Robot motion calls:
────

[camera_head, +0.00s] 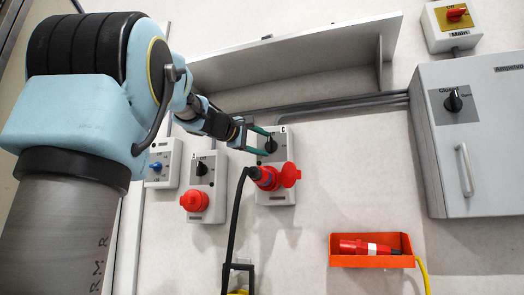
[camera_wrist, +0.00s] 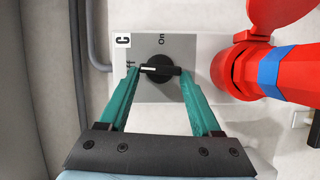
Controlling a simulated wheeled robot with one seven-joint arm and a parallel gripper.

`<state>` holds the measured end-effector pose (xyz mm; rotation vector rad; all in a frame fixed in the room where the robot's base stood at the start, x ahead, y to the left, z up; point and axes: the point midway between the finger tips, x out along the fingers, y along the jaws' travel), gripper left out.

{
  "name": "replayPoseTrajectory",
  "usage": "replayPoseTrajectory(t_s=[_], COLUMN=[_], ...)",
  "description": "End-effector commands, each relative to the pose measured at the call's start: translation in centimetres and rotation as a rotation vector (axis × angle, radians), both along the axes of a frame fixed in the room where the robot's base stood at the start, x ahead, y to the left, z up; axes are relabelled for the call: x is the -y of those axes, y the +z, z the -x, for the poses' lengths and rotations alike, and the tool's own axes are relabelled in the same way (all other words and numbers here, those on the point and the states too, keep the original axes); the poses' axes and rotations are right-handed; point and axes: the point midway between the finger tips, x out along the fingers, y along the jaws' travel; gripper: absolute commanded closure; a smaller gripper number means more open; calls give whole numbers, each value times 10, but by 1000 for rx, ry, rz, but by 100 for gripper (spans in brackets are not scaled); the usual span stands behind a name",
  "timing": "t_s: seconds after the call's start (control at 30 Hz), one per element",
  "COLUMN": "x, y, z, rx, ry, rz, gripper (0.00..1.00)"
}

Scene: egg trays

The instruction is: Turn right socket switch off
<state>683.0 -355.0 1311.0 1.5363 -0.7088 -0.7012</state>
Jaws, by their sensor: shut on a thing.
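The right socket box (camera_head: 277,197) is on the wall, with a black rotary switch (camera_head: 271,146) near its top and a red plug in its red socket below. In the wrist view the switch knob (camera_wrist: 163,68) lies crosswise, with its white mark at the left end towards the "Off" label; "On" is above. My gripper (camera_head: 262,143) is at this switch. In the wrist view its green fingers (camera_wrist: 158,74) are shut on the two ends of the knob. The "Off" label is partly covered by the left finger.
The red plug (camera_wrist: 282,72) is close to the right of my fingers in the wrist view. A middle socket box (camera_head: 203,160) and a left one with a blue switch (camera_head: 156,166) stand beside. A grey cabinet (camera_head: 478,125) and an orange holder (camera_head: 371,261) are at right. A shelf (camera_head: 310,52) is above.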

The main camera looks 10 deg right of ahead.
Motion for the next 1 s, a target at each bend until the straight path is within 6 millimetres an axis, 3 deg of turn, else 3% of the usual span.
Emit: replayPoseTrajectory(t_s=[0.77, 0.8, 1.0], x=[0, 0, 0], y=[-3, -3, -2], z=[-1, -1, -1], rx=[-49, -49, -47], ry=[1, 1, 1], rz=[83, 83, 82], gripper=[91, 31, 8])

────

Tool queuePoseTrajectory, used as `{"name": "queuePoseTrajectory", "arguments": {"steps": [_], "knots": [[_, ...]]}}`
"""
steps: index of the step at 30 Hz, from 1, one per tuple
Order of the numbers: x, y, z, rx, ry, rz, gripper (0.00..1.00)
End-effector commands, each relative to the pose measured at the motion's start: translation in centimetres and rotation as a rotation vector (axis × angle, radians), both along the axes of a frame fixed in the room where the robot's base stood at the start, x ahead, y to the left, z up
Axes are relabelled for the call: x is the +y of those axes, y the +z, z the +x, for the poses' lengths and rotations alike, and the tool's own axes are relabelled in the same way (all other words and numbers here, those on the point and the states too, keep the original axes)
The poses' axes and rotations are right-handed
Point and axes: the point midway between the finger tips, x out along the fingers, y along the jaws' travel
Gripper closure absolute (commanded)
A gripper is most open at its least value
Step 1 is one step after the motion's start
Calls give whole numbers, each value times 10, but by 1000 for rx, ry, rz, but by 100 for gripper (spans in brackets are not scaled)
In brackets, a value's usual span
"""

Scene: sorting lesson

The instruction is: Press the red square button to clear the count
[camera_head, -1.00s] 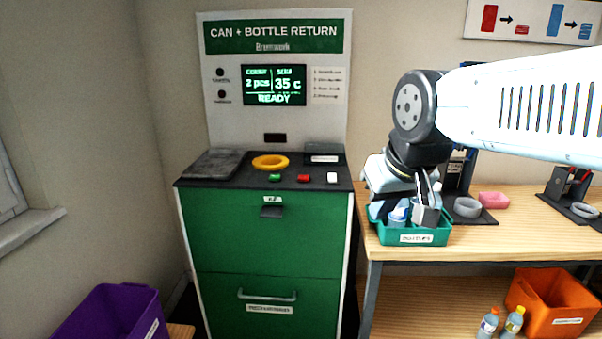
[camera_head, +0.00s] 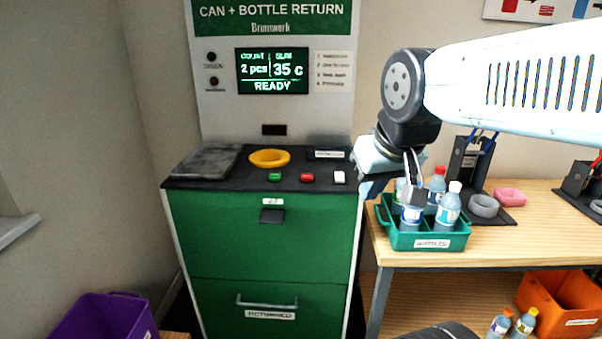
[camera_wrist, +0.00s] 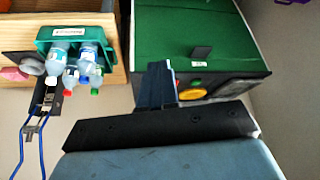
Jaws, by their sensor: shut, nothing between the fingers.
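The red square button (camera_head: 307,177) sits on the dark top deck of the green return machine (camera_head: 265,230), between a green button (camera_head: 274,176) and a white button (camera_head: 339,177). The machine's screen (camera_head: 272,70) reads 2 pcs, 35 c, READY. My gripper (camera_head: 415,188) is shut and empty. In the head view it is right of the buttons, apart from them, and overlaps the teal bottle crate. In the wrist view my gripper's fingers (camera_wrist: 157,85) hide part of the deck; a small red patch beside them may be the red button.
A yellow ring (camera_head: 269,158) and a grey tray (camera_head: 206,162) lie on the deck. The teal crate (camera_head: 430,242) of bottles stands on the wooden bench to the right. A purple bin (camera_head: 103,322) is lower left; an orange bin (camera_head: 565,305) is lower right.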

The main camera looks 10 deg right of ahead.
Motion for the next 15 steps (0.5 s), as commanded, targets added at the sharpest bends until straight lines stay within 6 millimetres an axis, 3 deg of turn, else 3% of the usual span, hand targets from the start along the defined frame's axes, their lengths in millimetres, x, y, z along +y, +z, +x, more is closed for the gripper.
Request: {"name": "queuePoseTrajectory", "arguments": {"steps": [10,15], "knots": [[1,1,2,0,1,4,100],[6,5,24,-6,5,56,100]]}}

────

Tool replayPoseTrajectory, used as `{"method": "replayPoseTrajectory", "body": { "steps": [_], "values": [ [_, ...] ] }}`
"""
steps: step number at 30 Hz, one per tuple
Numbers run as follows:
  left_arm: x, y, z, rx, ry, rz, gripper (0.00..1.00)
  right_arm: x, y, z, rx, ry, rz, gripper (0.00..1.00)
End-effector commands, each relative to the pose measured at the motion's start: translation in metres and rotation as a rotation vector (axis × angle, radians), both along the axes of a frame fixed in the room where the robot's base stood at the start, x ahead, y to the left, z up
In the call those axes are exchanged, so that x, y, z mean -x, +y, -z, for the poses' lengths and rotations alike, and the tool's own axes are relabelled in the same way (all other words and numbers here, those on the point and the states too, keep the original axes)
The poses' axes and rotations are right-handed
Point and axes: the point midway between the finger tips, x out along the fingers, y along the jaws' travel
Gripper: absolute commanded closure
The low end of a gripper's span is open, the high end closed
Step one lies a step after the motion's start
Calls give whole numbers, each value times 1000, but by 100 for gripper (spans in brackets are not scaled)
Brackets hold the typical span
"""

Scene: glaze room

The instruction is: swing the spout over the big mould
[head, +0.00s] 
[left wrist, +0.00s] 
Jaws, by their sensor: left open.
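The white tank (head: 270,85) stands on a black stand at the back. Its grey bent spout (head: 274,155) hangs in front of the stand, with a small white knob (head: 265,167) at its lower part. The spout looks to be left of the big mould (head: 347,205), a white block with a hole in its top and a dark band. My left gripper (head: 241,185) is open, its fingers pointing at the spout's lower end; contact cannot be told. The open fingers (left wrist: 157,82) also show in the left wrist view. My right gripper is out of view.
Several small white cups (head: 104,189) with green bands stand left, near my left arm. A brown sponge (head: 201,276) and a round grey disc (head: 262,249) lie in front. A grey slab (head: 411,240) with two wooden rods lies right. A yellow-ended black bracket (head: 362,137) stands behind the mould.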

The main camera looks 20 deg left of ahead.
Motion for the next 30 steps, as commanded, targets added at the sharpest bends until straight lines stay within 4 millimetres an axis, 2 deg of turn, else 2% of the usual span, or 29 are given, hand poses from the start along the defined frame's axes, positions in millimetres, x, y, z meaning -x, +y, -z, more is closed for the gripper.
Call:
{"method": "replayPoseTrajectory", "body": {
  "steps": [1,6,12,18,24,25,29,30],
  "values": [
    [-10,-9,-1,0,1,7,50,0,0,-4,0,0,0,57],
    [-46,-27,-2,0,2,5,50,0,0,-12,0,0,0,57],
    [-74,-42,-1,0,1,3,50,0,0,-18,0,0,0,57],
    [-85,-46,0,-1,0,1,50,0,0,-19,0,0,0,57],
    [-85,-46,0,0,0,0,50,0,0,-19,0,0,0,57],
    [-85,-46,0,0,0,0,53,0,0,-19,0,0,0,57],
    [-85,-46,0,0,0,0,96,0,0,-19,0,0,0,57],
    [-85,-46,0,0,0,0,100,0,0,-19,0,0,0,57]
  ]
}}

────

Print the lines from the line containing "Tool queuePoseTrajectory, used" to the line containing "Order of the", both ends included, exactly and with nothing added.

## Solution to this exercise
Tool queuePoseTrajectory, used as `{"name": "queuePoseTrajectory", "arguments": {"steps": [_], "knots": [[_, ...]]}}`
"""
steps: index of the step at 30 Hz, from 1, one per tuple
Order of the numbers: x, y, z, rx, ry, rz, gripper (0.00..1.00)

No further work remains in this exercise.